Exercise: Lines before the one containing "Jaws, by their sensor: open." are excluded; retype that line and all remaining lines of the material exactly.

Data segment:
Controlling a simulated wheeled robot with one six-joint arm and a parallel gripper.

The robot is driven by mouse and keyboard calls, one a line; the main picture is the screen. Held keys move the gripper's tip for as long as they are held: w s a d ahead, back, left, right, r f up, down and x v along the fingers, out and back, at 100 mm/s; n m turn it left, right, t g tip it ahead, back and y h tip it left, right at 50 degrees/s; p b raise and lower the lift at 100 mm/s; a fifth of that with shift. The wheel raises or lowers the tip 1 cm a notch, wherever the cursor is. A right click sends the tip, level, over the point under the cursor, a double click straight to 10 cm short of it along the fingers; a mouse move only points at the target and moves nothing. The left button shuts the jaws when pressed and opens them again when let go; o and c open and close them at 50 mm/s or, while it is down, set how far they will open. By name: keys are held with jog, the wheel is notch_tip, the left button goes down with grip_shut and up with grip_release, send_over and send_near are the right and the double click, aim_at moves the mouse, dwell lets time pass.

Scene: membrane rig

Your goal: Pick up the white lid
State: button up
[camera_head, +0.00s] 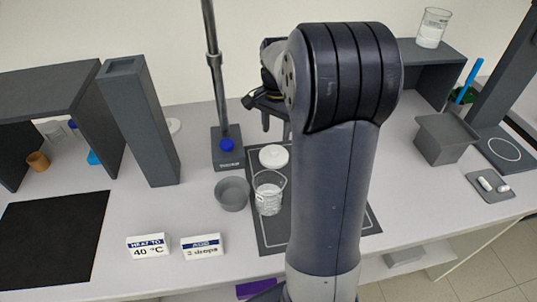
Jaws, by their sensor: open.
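A round white lid (274,154) lies on the dark grey mat (262,240), just behind a glass beaker (268,200) with white contents. My gripper (275,128) is partly hidden behind my own arm. Its dark fingers point down with a gap between them, above and behind the lid in the picture. The gripper is open, and I see nothing between its fingers. The lid's top is in clear view and apart from the fingers.
A grey bowl (232,192) stands left of the beaker. A stand with a tall metal rod (215,75) rises to the left of the lid. A tall grey block (140,130) and two label signs (148,247) are further left. My arm hides the mat's right part.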

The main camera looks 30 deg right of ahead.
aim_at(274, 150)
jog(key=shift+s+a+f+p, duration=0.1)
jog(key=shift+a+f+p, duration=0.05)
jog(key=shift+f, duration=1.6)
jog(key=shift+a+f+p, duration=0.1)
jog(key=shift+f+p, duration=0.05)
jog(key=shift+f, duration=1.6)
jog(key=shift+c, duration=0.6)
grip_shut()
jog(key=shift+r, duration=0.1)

Result of this task:
Jaws, by their sensor: open.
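A round white lid (274,154) lies on the dark grey mat (262,240), just behind a glass beaker (268,200) with white contents. My gripper (275,128) is partly hidden behind my own arm. Its dark fingers point down with a gap between them, above and behind the lid in the picture. The gripper is open, and I see nothing between its fingers. The lid's top is in clear view and apart from the fingers.
A grey bowl (232,192) stands left of the beaker. A stand with a tall metal rod (215,75) rises to the left of the lid. A tall grey block (140,130) and two label signs (148,247) are further left. My arm hides the mat's right part.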

The main camera looks 30 deg right of ahead.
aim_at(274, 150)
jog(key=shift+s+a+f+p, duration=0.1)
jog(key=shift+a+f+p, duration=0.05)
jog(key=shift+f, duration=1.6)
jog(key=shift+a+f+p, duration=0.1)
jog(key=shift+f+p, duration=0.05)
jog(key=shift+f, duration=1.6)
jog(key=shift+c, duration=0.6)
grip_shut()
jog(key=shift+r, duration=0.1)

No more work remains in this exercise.